(What is required) Copy nothing but the text: reproduce each line of the listing exactly and leave the pictures out.

** START Source excerpt **

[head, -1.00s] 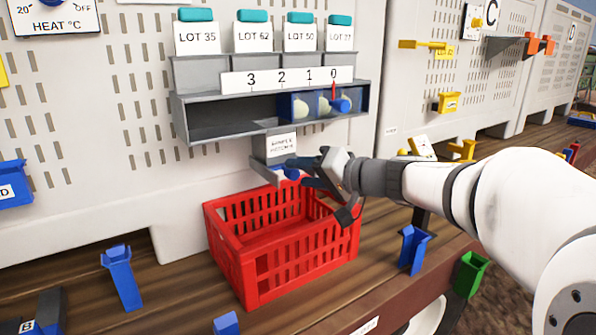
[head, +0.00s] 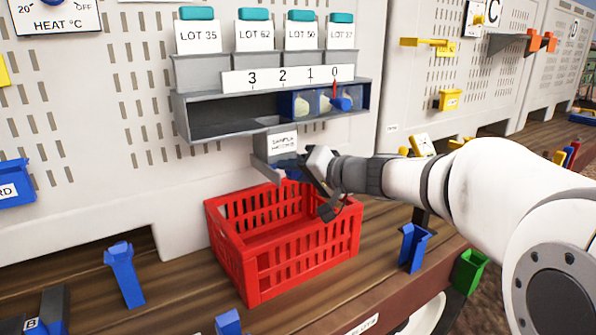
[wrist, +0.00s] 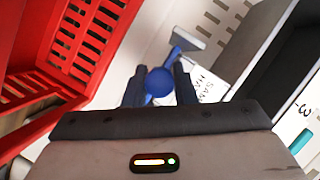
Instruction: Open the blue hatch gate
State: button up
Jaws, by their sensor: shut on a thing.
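The sample hatch (head: 283,143) is a small grey box with a white label, mounted on the pale wall panel above the red crate. Its blue gate shows at the lower end of the hatch in the head view, partly hidden by my gripper (head: 302,173). In the wrist view the blue gate (wrist: 187,40) is a thin blue piece with a round blue knob (wrist: 159,83). The knob sits between the two dark fingers of my gripper (wrist: 159,88), which are shut on it. How far the gate stands open is hard to tell.
The red crate (head: 262,283) stands on the wooden bench right below the hatch and looks empty. A grey shelf (head: 230,131) with a blue carriage (head: 322,103) is above. Blue holders (head: 124,275) and (head: 413,250) stand on either side of the crate.

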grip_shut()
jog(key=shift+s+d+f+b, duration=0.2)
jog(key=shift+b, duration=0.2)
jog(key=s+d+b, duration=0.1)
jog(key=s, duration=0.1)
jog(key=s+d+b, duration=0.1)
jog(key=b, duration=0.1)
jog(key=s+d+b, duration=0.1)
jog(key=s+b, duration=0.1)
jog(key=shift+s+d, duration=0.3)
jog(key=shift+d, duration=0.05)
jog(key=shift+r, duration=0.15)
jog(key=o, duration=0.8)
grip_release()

** END Source excerpt **

(Correct result)
[head, -1.00s] 
[head, +0.00s] 
[wrist, +0.00s] 
Instruction: Open the blue hatch gate
State: button up
Jaws, by their sensor: shut on a thing.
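The sample hatch (head: 283,143) is a small grey box with a white label, mounted on the pale wall panel above the red crate. Its blue gate shows at the lower end of the hatch in the head view, partly hidden by my gripper (head: 302,173). In the wrist view the blue gate (wrist: 187,40) is a thin blue piece with a round blue knob (wrist: 159,83). The knob sits between the two dark fingers of my gripper (wrist: 159,88), which are shut on it. How far the gate stands open is hard to tell.
The red crate (head: 262,283) stands on the wooden bench right below the hatch and looks empty. A grey shelf (head: 230,131) with a blue carriage (head: 322,103) is above. Blue holders (head: 124,275) and (head: 413,250) stand on either side of the crate.

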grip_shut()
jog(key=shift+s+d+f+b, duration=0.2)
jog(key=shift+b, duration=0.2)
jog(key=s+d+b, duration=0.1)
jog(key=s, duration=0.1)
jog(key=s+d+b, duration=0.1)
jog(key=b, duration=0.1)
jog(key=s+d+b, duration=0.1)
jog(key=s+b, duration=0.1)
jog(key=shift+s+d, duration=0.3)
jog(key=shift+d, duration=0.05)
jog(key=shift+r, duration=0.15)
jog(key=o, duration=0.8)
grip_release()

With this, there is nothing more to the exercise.